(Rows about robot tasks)
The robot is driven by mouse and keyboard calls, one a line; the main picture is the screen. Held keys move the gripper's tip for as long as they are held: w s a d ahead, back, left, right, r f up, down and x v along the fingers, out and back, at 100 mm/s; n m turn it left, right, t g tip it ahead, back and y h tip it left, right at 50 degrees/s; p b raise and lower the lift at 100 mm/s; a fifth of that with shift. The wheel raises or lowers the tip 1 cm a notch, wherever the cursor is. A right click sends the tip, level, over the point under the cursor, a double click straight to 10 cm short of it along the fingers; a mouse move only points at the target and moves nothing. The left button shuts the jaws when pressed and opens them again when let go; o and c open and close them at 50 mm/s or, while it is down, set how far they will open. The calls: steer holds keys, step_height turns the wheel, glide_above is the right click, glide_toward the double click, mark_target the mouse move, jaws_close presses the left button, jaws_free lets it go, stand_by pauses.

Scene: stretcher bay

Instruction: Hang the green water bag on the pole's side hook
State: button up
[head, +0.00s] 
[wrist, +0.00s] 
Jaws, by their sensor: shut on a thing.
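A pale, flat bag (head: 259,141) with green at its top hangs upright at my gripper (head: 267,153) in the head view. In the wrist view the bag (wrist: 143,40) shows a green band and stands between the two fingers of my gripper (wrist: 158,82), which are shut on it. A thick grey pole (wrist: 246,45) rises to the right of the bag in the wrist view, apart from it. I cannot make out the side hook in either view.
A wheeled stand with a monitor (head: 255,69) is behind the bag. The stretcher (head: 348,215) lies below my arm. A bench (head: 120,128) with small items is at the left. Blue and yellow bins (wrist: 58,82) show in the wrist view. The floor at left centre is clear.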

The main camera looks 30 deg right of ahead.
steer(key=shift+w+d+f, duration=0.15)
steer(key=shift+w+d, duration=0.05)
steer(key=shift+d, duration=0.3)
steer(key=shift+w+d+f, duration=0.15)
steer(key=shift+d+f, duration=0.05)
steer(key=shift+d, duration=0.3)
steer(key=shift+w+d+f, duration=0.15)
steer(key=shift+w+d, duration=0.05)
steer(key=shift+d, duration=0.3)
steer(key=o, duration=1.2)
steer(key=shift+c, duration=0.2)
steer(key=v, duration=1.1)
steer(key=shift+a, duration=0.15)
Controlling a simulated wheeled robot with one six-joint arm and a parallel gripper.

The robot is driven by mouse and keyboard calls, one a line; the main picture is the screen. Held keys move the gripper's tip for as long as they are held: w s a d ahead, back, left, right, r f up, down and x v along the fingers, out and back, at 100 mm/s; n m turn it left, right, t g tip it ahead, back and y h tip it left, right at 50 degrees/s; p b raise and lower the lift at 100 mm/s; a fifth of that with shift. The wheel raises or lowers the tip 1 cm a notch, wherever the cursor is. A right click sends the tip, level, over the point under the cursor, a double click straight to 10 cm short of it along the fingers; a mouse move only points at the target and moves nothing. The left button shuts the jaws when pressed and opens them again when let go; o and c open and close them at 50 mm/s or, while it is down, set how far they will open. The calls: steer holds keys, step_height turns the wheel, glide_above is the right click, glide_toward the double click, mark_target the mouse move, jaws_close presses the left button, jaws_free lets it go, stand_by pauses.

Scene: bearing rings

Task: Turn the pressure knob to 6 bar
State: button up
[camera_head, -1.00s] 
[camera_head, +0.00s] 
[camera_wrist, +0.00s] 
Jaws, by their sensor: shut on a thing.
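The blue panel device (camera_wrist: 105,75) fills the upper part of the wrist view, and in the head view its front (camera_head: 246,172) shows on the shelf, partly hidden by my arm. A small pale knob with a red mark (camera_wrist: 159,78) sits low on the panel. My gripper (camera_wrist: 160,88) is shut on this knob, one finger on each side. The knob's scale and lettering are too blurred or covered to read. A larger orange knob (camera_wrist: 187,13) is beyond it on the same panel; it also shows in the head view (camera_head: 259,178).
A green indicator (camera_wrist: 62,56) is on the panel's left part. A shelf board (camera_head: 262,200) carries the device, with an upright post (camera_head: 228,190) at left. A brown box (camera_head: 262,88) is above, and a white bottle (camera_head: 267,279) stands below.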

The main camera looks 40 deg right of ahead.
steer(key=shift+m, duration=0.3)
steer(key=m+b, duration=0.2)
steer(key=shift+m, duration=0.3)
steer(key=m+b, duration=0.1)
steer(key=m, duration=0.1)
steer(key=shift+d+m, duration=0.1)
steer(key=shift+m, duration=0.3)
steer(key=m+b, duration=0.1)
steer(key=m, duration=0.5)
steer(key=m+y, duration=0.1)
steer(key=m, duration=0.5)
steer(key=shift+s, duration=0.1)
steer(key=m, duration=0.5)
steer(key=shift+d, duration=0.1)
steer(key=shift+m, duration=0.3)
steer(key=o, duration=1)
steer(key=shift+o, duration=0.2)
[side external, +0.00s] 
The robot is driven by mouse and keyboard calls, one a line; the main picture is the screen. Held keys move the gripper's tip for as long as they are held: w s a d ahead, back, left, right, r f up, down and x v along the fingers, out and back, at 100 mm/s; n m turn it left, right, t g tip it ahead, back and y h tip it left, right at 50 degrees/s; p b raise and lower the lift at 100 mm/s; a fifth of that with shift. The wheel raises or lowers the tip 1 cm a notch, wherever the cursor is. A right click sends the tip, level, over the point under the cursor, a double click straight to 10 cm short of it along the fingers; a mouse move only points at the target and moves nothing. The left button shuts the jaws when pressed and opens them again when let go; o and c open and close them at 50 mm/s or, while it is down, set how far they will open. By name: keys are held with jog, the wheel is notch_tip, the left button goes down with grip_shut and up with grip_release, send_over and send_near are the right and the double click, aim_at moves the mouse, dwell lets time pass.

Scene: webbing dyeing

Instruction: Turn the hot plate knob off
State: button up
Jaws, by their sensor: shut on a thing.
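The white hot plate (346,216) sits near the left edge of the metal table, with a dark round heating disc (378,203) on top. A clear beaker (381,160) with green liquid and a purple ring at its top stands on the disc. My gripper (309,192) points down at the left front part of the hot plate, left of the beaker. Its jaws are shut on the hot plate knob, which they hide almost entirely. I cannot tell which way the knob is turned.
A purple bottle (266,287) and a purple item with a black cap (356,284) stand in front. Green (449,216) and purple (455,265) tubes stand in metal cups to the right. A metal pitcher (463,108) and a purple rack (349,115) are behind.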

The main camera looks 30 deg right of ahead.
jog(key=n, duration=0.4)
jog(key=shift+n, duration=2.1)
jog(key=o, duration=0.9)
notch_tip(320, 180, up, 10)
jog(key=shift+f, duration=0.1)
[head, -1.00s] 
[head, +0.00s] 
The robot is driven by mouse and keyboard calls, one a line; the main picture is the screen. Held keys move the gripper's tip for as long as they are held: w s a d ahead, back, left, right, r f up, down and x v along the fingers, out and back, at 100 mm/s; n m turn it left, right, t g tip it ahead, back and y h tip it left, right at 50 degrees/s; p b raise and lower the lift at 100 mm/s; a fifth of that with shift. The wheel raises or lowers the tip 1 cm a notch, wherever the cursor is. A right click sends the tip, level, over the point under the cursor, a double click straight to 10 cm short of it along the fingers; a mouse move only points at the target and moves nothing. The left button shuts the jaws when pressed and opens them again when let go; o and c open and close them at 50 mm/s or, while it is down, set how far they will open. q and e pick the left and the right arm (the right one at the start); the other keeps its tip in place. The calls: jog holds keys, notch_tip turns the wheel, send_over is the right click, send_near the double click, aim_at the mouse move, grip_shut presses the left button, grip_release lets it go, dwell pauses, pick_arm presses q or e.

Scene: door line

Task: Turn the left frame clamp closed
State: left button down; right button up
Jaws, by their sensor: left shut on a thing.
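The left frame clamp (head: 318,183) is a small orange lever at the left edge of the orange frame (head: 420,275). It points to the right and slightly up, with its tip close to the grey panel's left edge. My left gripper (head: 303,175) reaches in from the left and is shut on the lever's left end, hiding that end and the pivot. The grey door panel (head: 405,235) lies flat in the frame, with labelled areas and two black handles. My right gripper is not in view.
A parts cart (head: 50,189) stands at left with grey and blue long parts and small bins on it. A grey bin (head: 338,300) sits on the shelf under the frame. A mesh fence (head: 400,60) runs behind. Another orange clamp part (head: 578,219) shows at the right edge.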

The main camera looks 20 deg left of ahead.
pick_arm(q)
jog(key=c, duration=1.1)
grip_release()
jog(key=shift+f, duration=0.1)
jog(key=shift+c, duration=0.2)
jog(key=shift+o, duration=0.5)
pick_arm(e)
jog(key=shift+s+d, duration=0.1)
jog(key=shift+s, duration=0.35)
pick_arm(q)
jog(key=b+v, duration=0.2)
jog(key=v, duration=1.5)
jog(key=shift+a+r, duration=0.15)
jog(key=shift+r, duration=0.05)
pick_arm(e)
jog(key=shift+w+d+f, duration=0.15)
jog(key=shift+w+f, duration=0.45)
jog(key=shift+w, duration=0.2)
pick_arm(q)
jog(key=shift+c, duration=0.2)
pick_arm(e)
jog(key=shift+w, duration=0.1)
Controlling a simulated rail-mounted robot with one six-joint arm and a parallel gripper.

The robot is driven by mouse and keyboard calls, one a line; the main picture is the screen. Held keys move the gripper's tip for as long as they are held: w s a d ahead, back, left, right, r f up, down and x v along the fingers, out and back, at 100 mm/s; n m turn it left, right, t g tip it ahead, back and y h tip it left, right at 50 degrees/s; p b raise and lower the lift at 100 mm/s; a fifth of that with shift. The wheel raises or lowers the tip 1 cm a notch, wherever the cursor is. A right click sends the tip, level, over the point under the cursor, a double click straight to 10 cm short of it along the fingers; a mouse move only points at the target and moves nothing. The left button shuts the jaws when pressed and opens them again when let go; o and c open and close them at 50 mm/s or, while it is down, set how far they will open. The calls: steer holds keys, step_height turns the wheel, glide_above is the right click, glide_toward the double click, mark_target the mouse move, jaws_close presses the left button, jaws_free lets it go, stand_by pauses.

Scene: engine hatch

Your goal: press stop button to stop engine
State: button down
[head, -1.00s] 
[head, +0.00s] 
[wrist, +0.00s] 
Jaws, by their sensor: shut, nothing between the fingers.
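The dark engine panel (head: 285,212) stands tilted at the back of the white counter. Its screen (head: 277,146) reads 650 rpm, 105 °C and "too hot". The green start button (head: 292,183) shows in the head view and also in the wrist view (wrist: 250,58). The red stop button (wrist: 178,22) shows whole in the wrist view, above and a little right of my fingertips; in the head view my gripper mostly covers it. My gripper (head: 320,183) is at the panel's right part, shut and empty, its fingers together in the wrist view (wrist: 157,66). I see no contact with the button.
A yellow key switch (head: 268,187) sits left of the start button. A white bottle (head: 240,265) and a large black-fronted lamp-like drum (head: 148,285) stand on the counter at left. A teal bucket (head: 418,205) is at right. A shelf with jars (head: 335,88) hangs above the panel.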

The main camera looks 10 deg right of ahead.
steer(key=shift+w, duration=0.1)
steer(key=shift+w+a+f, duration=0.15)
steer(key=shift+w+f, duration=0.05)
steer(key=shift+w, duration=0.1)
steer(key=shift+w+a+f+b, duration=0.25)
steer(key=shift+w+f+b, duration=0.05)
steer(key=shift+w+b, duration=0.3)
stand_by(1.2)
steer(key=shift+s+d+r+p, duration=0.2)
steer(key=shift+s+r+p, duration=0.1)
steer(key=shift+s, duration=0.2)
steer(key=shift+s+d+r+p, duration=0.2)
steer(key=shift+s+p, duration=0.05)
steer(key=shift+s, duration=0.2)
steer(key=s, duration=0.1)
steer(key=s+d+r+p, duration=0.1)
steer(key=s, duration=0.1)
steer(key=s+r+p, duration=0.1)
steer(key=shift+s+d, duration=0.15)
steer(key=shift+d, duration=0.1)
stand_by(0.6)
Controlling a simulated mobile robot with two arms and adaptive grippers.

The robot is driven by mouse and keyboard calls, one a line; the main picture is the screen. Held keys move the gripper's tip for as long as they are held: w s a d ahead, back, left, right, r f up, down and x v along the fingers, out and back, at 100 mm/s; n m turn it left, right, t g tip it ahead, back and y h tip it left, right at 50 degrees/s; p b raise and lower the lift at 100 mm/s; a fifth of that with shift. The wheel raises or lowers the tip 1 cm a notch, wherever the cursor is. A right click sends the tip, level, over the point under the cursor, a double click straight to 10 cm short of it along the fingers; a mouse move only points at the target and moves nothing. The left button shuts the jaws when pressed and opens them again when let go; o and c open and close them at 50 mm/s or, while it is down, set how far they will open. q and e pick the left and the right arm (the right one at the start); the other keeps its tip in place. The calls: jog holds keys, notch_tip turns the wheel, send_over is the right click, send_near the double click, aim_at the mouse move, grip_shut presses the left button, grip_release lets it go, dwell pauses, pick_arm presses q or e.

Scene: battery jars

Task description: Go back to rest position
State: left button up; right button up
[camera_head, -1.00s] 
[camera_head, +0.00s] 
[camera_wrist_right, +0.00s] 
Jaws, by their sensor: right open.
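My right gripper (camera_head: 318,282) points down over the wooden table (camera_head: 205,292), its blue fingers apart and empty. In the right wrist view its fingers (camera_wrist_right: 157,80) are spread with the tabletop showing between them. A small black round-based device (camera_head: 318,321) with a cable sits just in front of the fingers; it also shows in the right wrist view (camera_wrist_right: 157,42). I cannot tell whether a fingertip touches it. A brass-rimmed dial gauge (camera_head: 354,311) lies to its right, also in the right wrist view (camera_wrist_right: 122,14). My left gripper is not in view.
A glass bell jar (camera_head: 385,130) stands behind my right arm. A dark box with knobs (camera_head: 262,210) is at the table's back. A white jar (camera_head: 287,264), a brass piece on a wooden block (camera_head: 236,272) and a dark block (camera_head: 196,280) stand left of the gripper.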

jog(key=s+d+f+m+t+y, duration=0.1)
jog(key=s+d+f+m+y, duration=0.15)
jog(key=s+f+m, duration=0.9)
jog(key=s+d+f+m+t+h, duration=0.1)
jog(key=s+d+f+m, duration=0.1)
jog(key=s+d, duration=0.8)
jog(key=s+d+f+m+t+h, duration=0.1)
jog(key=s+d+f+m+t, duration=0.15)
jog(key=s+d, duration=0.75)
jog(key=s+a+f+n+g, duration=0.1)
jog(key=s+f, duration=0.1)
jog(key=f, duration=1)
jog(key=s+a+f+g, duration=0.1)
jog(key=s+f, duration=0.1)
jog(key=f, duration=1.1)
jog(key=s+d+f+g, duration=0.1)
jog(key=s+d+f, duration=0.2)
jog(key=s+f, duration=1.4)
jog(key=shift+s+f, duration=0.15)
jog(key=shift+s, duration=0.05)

> _EXERCISE PROMPT_:
Copy and report every line where the word "joint" is present.

> _EXPECTED ANSWER_:
Controlling a simulated wheeled robot with one six-joint arm and a parallel gripper.
Controlling a simulated rail-mounted robot with one six-joint arm and a parallel gripper.

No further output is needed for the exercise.